To set up a dynamic match_type, see the file linked below:
Hopefully the default match_type for GETMATCH is the exact match, since it does not require a sorted lookup array.
Maybe for you most large tables have filters. Not for me. One of the models I work with several times a day has a 2000+ row table in a hidden worksheet. Filters in hidden worksheets would be kinda pointless. There are over 6,000 lookup formulas into this table in other worksheets. I want that table sorted, and I DON'T want lookup functions which would only use binary search when there was an autofilter showing it was sorted.
You're talking about interrelating various pieces of functionality. I'd prefer keeping separate pieces of functionality as orthogonal as possible.
Also, tables can include columns with formulas. Autofiltered tables can be sorted on columns containing formulas, and the autofilter arrow will show sorted. However, those formulas could recalculate and change values, rendering the column no longer sorted, but the autofilter would still show it sorted. Point: relying on autofilter sorted state isn't robust. I've seen too many BIG MISTAKES arising from small assumptions in spreadsheets to be comfortable relying on any assumptions.
My Tables comment refers to looking up using columns other than the first one, and if those other columns were sorted, MATCH could use binary search. Your whole first paragraph in you previous comment showed you didn't understand that this was the situation to which I was referring.

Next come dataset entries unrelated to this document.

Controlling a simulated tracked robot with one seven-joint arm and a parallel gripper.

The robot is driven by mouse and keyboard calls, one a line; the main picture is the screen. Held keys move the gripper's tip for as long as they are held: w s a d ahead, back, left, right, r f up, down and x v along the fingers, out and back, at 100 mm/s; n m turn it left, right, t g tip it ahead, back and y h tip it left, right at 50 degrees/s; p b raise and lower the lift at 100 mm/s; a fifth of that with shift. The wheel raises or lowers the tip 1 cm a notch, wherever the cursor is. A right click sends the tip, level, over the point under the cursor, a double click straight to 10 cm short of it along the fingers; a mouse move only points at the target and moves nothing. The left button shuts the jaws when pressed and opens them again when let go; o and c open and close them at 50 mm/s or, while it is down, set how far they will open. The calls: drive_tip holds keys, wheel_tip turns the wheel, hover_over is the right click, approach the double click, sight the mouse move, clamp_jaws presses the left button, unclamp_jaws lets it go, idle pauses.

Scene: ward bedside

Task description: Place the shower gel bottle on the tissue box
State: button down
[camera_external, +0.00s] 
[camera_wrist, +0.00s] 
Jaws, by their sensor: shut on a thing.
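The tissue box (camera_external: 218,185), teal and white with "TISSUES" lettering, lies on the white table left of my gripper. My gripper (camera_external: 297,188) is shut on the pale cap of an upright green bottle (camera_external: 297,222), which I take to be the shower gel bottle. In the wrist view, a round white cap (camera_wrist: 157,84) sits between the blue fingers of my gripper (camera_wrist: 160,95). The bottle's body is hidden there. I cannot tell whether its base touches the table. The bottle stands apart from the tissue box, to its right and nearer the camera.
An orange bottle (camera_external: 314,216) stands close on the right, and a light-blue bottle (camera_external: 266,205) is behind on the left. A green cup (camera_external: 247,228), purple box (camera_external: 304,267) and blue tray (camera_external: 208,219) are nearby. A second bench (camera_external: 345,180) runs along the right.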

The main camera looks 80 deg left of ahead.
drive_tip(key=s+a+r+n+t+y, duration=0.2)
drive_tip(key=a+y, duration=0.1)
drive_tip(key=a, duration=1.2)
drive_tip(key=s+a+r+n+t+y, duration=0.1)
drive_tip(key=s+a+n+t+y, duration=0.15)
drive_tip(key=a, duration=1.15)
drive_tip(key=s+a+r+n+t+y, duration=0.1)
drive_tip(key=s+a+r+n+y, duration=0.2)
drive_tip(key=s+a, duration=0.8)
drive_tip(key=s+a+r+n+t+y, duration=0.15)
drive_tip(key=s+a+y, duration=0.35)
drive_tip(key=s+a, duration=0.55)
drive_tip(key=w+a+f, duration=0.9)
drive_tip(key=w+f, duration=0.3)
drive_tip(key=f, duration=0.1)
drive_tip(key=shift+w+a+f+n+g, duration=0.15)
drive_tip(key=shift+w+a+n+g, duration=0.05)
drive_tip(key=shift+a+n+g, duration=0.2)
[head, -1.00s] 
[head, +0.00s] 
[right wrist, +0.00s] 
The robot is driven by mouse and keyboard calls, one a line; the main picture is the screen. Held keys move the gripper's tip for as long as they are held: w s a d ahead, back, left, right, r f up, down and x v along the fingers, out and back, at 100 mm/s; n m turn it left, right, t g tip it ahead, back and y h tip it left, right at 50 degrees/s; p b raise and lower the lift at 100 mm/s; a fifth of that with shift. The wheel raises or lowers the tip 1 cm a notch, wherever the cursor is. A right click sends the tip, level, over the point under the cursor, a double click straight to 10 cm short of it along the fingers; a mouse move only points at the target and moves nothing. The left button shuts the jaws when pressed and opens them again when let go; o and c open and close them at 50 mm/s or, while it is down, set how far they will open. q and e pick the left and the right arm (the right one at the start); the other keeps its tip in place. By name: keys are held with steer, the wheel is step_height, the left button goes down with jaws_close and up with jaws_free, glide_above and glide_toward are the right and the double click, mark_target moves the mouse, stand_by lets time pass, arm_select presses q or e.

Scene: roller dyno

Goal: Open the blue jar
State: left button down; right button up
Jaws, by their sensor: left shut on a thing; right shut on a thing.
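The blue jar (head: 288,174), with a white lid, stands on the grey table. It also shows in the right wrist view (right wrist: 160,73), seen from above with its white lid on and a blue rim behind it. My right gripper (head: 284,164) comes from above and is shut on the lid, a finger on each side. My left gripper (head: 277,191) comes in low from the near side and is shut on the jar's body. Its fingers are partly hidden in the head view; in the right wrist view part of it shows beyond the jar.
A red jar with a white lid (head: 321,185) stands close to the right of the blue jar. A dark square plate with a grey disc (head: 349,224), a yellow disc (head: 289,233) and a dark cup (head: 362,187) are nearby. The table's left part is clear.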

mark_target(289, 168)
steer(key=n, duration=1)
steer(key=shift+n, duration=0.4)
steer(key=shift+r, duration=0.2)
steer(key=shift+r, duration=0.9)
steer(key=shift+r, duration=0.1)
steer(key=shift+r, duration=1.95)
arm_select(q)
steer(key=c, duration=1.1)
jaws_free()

Tables that are big enough for the binary search to save significant time usually have filters on. At some point, before you do the binary search, you need to sort the lookup range. What I am suggesting is that this sorted state is stored as the sort arrow, and if an edit breaks the sort, then remove the arrow.
This way, whenever the sort arrow is there, you know that the range is sorted. Then you don't have to check if the list is sorted by comparing each item with the next. You instead check the sort state by looking if there is a sort arrow, which takes constant time. The sort state wouldn't even use additional memory, since Excel already has a sort arrow, but it currently behaves more uselessly from what I'm suggesting.
I hope that that clears up my side of the argument. Also, here is a picture of the sort arrow:
Lastly, I'm not sure why you mentioned "Tables can be sorted on columns other than the first one.". I never made that assumption, but VLOOKUP does.